** start of GIVEN INFORMATION **

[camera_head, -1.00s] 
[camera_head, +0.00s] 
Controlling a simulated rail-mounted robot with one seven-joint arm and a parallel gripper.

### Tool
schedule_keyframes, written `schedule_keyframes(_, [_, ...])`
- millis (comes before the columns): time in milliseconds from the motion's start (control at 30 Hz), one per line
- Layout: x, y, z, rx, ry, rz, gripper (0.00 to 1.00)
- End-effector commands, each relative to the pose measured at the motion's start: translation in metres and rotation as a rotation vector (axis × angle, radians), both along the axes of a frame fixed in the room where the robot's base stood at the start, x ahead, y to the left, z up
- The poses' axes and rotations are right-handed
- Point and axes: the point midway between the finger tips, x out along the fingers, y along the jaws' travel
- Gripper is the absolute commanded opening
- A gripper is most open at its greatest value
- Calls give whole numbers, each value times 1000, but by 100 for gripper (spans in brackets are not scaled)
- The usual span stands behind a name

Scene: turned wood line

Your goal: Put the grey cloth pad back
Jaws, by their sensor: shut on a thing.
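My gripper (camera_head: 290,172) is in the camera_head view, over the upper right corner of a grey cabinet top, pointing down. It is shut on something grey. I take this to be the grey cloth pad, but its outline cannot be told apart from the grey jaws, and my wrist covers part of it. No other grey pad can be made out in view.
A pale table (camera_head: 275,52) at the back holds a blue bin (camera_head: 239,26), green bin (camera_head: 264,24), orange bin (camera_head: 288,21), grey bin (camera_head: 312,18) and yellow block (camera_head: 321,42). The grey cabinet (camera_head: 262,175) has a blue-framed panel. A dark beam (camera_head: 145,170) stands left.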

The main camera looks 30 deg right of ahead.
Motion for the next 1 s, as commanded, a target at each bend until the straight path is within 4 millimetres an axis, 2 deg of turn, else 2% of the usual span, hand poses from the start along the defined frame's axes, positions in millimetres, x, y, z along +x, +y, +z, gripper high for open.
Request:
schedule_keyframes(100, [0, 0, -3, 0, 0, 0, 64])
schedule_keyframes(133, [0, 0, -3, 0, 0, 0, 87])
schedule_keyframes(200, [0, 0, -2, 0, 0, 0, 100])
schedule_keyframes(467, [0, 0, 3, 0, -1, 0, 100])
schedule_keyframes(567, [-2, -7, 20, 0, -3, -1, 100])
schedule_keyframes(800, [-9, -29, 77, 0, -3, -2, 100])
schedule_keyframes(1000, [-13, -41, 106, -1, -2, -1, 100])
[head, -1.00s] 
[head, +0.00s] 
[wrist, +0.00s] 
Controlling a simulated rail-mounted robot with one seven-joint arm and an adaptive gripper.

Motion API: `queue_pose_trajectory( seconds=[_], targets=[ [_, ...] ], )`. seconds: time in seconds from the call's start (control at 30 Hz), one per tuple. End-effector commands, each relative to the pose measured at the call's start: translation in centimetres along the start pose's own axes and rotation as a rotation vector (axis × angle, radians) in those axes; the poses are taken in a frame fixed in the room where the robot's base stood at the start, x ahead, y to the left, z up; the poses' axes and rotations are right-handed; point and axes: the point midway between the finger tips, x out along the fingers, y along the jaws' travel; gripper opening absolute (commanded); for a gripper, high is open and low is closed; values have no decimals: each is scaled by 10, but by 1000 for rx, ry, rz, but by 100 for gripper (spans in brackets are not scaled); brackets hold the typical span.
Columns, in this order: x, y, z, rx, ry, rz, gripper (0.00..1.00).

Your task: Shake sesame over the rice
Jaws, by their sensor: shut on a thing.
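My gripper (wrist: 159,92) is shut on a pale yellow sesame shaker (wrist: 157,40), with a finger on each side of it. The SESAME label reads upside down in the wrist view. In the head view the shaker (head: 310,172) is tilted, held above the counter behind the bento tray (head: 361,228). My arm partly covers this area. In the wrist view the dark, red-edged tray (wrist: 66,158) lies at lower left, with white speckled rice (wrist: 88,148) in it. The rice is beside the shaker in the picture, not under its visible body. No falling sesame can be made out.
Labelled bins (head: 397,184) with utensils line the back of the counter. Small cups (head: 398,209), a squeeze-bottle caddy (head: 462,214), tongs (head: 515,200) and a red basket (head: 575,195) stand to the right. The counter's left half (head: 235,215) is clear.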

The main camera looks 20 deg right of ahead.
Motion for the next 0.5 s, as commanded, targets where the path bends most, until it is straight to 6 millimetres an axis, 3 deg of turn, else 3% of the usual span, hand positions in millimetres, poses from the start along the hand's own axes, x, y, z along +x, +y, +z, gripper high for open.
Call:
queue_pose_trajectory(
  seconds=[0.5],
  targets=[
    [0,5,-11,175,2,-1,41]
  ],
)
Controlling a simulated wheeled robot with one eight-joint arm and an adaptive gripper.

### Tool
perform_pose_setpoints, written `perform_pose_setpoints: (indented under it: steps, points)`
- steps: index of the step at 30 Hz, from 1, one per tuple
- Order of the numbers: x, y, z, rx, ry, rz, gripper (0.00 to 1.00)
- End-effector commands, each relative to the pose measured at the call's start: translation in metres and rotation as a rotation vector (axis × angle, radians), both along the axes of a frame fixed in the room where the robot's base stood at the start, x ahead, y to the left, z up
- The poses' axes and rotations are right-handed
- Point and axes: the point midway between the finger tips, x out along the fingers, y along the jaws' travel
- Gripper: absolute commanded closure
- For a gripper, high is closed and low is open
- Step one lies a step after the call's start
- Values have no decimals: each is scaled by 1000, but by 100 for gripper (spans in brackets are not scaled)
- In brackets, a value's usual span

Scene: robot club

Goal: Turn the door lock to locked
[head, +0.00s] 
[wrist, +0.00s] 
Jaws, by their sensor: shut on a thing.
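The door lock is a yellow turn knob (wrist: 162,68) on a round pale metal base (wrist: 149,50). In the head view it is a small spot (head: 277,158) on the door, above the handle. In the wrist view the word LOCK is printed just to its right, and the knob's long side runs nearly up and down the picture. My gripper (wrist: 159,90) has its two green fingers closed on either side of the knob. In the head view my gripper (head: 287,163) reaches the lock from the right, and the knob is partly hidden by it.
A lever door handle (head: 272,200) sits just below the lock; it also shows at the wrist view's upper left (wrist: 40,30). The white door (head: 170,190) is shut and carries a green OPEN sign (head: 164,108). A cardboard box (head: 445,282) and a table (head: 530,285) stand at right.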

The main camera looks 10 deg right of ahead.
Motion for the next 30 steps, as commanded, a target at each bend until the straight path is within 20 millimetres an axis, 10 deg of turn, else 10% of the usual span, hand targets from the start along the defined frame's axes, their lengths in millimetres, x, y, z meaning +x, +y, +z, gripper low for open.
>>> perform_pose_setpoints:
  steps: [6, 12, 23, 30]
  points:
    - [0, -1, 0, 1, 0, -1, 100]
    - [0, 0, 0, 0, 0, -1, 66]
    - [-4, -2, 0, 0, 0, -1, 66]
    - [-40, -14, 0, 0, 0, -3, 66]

** end of GIVEN INFORMATION **

* TASK DETAILS *
Extract every entry above as it appears.

* CORRECT RESPONSE *
[camera_head, -1.00s] 
[camera_head, +0.00s] 
Controlling a simulated rail-mounted robot with one seven-joint arm and a parallel gripper.

### Tool
schedule_keyframes, written `schedule_keyframes(_, [_, ...])`
- millis (comes before the columns): time in milliseconds from the motion's start (control at 30 Hz), one per line
- Layout: x, y, z, rx, ry, rz, gripper (0.00 to 1.00)
- End-effector commands, each relative to the pose measured at the motion's start: translation in metres and rotation as a rotation vector (axis × angle, radians), both along the axes of a frame fixed in the room where the robot's base stood at the start, x ahead, y to the left, z up
- The poses' axes and rotations are right-handed
- Point and axes: the point midway between the finger tips, x out along the fingers, y along the jaws' travel
- Gripper is the absolute commanded opening
- A gripper is most open at its greatest value
- Calls give whole numbers, each value times 1000, but by 100 for gripper (spans in brackets are not scaled)
- The usual span stands behind a name

Scene: turned wood line

Your goal: Put the grey cloth pad back
Jaws, by their sensor: shut on a thing.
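My gripper (camera_head: 290,172) is in the camera_head view, over the upper right corner of a grey cabinet top, pointing down. It is shut on something grey. I take this to be the grey cloth pad, but its outline cannot be told apart from the grey jaws, and my wrist covers part of it. No other grey pad can be made out in view.
A pale table (camera_head: 275,52) at the back holds a blue bin (camera_head: 239,26), green bin (camera_head: 264,24), orange bin (camera_head: 288,21), grey bin (camera_head: 312,18) and yellow block (camera_head: 321,42). The grey cabinet (camera_head: 262,175) has a blue-framed panel. A dark beam (camera_head: 145,170) stands left.

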The main camera looks 30 deg right of ahead.
Motion for the next 1 s, as commanded, a target at each bend until the straight path is within 4 millimetres an axis, 2 deg of turn, else 2% of the usual span, hand poses from the start along the defined frame's axes, positions in millimetres, x, y, z along +x, +y, +z, gripper high for open.
Request:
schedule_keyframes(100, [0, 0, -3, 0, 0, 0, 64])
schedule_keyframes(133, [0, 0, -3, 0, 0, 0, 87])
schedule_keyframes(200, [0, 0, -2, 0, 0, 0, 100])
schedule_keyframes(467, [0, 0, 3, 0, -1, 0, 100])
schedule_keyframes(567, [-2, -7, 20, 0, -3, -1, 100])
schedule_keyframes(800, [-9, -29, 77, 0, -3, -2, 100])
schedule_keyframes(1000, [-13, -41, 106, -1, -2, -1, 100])
[head, -1.00s] 
[head, +0.00s] 
[wrist, +0.00s] 
Controlling a simulated rail-mounted robot with one seven-joint arm and an adaptive gripper.

Motion API: `queue_pose_trajectory( seconds=[_], targets=[ [_, ...] ], )`. seconds: time in seconds from the call's start (control at 30 Hz), one per tuple. End-effector commands, each relative to the pose measured at the call's start: translation in centimetres along the start pose's own axes and rotation as a rotation vector (axis × angle, radians) in those axes; the poses are taken in a frame fixed in the room where the robot's base stood at the start, x ahead, y to the left, z up; the poses' axes and rotations are right-handed; point and axes: the point midway between the finger tips, x out along the fingers, y along the jaws' travel; gripper opening absolute (commanded); for a gripper, high is open and low is closed; values have no decimals: each is scaled by 10, but by 1000 for rx, ry, rz, but by 100 for gripper (spans in brackets are not scaled); brackets hold the typical span.
Columns, in this order: x, y, z, rx, ry, rz, gripper (0.00..1.00).

Your task: Shake sesame over the rice
Jaws, by their sensor: shut on a thing.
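My gripper (wrist: 159,92) is shut on a pale yellow sesame shaker (wrist: 157,40), with a finger on each side of it. The SESAME label reads upside down in the wrist view. In the head view the shaker (head: 310,172) is tilted, held above the counter behind the bento tray (head: 361,228). My arm partly covers this area. In the wrist view the dark, red-edged tray (wrist: 66,158) lies at lower left, with white speckled rice (wrist: 88,148) in it. The rice is beside the shaker in the picture, not under its visible body. No falling sesame can be made out.
Labelled bins (head: 397,184) with utensils line the back of the counter. Small cups (head: 398,209), a squeeze-bottle caddy (head: 462,214), tongs (head: 515,200) and a red basket (head: 575,195) stand to the right. The counter's left half (head: 235,215) is clear.

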The main camera looks 20 deg right of ahead.
Motion for the next 0.5 s, as commanded, targets where the path bends most, until it is straight to 6 millimetres an axis, 3 deg of turn, else 3% of the usual span, hand positions in millimetres, poses from the start along the hand's own axes, x, y, z along +x, +y, +z, gripper high for open.
Call:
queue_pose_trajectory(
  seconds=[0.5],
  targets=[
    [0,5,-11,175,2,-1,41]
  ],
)
Controlling a simulated wheeled robot with one eight-joint arm and an adaptive gripper.

### Tool
perform_pose_setpoints, written `perform_pose_setpoints: (indented under it: steps, points)`
- steps: index of the step at 30 Hz, from 1, one per tuple
- Order of the numbers: x, y, z, rx, ry, rz, gripper (0.00 to 1.00)
- End-effector commands, each relative to the pose measured at the call's start: translation in metres and rotation as a rotation vector (axis × angle, radians), both along the axes of a frame fixed in the room where the robot's base stood at the start, x ahead, y to the left, z up
- The poses' axes and rotations are right-handed
- Point and axes: the point midway between the finger tips, x out along the fingers, y along the jaws' travel
- Gripper: absolute commanded closure
- For a gripper, high is closed and low is open
- Step one lies a step after the call's start
- Values have no decimals: each is scaled by 1000, but by 100 for gripper (spans in brackets are not scaled)
- In brackets, a value's usual span

Scene: robot club

Goal: Turn the door lock to locked
[head, +0.00s] 
[wrist, +0.00s] 
Jaws, by their sensor: shut on a thing.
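The door lock is a yellow turn knob (wrist: 162,68) on a round pale metal base (wrist: 149,50). In the head view it is a small spot (head: 277,158) on the door, above the handle. In the wrist view the word LOCK is printed just to its right, and the knob's long side runs nearly up and down the picture. My gripper (wrist: 159,90) has its two green fingers closed on either side of the knob. In the head view my gripper (head: 287,163) reaches the lock from the right, and the knob is partly hidden by it.
A lever door handle (head: 272,200) sits just below the lock; it also shows at the wrist view's upper left (wrist: 40,30). The white door (head: 170,190) is shut and carries a green OPEN sign (head: 164,108). A cardboard box (head: 445,282) and a table (head: 530,285) stand at right.

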The main camera looks 10 deg right of ahead.
Motion for the next 30 steps, as commanded, a target at each bend until the straight path is within 20 millimetres an axis, 10 deg of turn, else 10% of the usual span, hand targets from the start along the defined frame's axes, their lengths in millimetres, x, y, z meaning +x, +y, +z, gripper low for open.
>>> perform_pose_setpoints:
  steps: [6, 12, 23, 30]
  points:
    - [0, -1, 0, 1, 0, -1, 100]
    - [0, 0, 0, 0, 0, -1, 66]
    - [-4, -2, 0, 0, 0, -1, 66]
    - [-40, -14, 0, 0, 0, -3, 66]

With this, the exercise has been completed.